How do you make paper cartridges ?

     Making your own cartridges is a chore most soldiers (in the present day) don't mind.  Of course, we do these today in the comfort of our own home, and not while shivering in camp huddled around a fire.  To make your own cartridges, you need a template for paper blanks.  Roll the cartridges around a 9/16" dowel, leaving enough at one end to fold into a secure enclosure.  This size will allow for cartridges to easy be placed and retrieved from the cartridge box.

     Originally the paper template would have been larger, but we are only making 'blanks' and not including a musket ball.  This requires less paper.  A 3/4" dowel would have been used to accommodate a Brown Bess's .75 caliber musket ball, and a 5/8" dowel to accommodate the Charleville's .69 caliber ball.  Once the tube is rolled, it's time to dip in wax, let cool, then fill with powder.  100 grains of FFg or FFFg black powder is the maximum allowed for muskets in the Continental Line.  For rifles, the maximum amount of black powder is 80 grains.

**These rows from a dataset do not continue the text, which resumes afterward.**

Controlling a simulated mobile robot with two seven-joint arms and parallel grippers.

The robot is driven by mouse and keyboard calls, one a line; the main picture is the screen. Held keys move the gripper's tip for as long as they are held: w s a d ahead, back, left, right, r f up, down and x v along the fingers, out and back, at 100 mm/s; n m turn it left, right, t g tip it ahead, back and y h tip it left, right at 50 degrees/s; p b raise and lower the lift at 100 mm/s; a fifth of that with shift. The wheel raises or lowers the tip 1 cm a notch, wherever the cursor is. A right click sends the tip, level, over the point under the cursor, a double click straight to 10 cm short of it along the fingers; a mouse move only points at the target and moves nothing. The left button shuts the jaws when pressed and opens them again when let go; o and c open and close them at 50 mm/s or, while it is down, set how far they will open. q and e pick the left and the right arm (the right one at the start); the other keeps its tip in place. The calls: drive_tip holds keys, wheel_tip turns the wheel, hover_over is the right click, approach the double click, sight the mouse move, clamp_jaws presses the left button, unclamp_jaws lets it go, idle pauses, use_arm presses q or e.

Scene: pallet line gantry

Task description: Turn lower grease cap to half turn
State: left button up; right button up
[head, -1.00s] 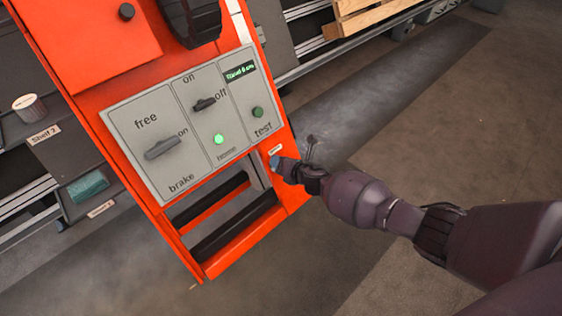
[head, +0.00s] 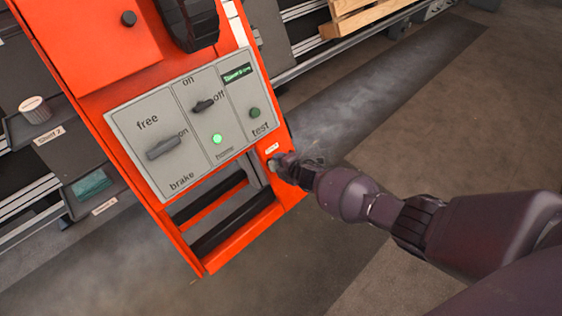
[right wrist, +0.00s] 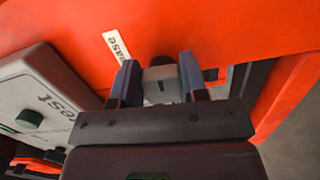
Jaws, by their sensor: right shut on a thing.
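The lower grease cap (right wrist: 160,85) is a small grey cap with a dark mark on its face, on the orange frame just under a white label ending in "ease" (right wrist: 117,47). My right gripper (right wrist: 160,82) has one finger on each side of the cap and is shut on it. In the head view my right gripper (head: 278,163) is at the lower right edge of the orange frame (head: 283,198) and hides most of the cap. My left gripper is not in view.
A grey control panel (head: 196,165) with brake and power switches and a green test button (head: 254,113) sits left of my right gripper. Shelves with a cup (head: 35,109) stand at the left. Open floor lies to the right.

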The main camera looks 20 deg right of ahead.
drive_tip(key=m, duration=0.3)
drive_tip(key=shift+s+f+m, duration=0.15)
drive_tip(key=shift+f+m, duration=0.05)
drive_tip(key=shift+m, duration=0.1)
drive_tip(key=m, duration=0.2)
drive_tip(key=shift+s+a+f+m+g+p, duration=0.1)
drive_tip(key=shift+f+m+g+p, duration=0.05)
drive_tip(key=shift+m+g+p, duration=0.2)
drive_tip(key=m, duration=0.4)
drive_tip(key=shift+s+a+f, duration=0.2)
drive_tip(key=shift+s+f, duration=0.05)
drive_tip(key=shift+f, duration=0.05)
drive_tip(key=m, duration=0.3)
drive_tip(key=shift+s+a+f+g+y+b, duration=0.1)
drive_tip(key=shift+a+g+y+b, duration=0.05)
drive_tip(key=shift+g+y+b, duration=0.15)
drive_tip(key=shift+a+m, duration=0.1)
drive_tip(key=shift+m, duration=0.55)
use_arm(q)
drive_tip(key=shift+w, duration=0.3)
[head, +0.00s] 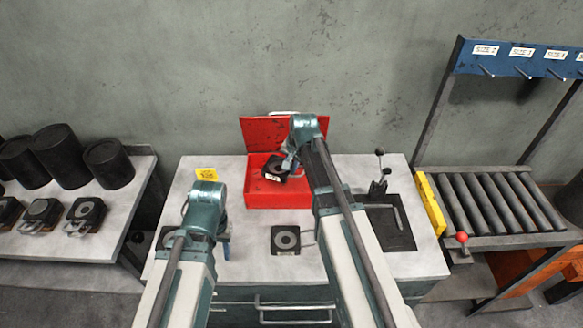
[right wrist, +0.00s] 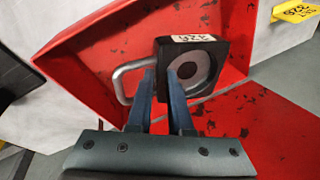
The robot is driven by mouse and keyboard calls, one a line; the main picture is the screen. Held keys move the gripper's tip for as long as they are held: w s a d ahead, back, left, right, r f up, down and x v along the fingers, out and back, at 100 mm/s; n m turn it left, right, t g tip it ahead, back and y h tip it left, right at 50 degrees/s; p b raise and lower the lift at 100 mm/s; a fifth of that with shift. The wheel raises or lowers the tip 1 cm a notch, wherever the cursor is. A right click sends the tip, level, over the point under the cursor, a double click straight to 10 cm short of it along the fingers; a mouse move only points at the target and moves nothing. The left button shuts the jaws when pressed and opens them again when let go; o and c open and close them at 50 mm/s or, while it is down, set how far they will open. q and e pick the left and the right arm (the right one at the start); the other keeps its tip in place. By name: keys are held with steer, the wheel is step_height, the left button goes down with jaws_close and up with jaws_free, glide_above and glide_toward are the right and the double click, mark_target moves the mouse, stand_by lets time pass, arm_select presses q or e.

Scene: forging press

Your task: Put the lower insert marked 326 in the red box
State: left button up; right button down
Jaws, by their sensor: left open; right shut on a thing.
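A dark square insert with a grey ring, a dark centre and a white label (head: 272,177) hangs over the open red box (head: 279,199). The right wrist view shows the insert (right wrist: 221,62) beyond the blue fingers (right wrist: 162,78), over the red interior. Its label starts with 32; I cannot read the last character surely. My left gripper (head: 225,241) is open, low over the left of the table, partly hidden by its own arm.
Another dark insert (head: 286,239) with a handle lies on the table (head: 255,262) in front of the box. A yellow card (head: 206,175) stands at the left. A black plate (head: 390,228) and small lever device (head: 379,180) are at the right. The red lid (head: 265,132) stands raised behind.

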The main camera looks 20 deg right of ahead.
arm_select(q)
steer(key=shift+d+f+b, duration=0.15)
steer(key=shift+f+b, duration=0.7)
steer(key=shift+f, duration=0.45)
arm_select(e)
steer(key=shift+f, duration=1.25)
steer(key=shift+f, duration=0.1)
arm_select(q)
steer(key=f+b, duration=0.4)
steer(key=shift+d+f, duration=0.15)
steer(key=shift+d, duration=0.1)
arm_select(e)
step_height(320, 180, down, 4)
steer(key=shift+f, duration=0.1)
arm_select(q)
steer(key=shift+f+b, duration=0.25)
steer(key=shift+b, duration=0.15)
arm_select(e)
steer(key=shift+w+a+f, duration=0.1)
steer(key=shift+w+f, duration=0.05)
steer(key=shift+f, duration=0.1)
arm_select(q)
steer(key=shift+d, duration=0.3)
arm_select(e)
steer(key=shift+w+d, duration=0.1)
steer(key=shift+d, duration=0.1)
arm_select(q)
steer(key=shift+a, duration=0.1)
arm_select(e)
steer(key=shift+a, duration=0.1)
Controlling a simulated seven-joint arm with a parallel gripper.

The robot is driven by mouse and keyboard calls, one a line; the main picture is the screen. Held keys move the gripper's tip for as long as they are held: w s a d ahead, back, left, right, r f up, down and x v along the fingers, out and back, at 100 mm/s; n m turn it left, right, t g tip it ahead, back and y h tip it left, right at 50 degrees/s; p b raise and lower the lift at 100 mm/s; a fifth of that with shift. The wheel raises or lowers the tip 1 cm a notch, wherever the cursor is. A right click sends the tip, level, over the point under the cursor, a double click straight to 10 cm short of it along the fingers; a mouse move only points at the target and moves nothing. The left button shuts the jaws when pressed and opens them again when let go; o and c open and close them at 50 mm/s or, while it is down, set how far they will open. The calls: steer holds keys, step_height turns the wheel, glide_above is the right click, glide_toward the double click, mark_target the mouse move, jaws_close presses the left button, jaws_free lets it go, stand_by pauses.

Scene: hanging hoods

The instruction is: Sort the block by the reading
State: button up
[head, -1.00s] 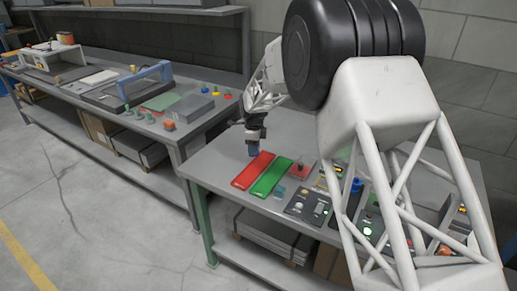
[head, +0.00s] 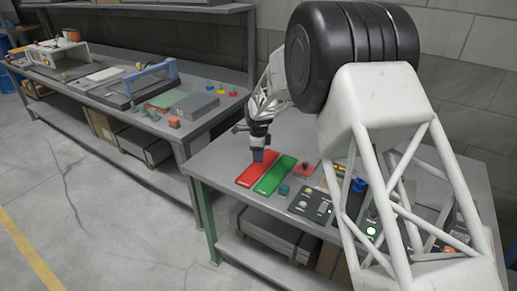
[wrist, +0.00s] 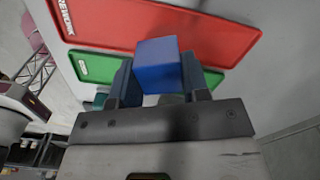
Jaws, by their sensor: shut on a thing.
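A blue block (wrist: 158,65) is held between the two fingers of my gripper (wrist: 160,80) in the wrist view. In the head view my gripper (head: 259,148) points down, with the block (head: 258,156) at its tip over the far part of the red tray (head: 245,182). The red tray also shows in the wrist view (wrist: 225,40), where it is lettered "REWORK". The green tray (head: 273,180) lies beside it to the right; in the wrist view it shows partly (wrist: 98,68) behind the gripper. I cannot tell whether the block touches the red tray.
A small teal block (head: 283,190) sits right of the green tray. A red item (head: 303,169) and panels with buttons and lights (head: 312,202) stand further right, partly hidden by my arm. A second bench (head: 110,105) with tools and pegs is at left.

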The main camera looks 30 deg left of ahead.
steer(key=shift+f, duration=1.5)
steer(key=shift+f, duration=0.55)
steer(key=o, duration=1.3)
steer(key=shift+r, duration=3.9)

     Look at the pictures for a visual guide.

 

Roll paper around the dowel, with the smaller tapered end opposite the closure

Leave enough space to fold over to securely close

Fold the ends down

Completely folded

 

Some prefer to withdrawal the dowel a bit and create a rim to hold the paper folds in place

Prepare your wax - cut into manageable chunks for melting

Carefully melt in metal container, heat until fully liquid

Dip ends approximately one inch just long enough to soak into the paper

Allow excess wax to drip off

Allow the wax to completely cool before loading with black powder

Measure out the proper amount of black powder

Transfer the powder into the paper tube

Flatten out the end down to the top of the powder

Fold the flats into thirds

Fold down and the cartridge is complete

 

 

 

How do I make full Gaiters ?

     Click on the link below to download a PDF formatted document from the Office of the Northwest Territory Alliance Patternmaster.  It is a very detail document describing how to make a pair of full gaiters.

 

full-gaiters_212fullg.pdf

 

 

How do I know if I am using a proper period stitch in my clothing ?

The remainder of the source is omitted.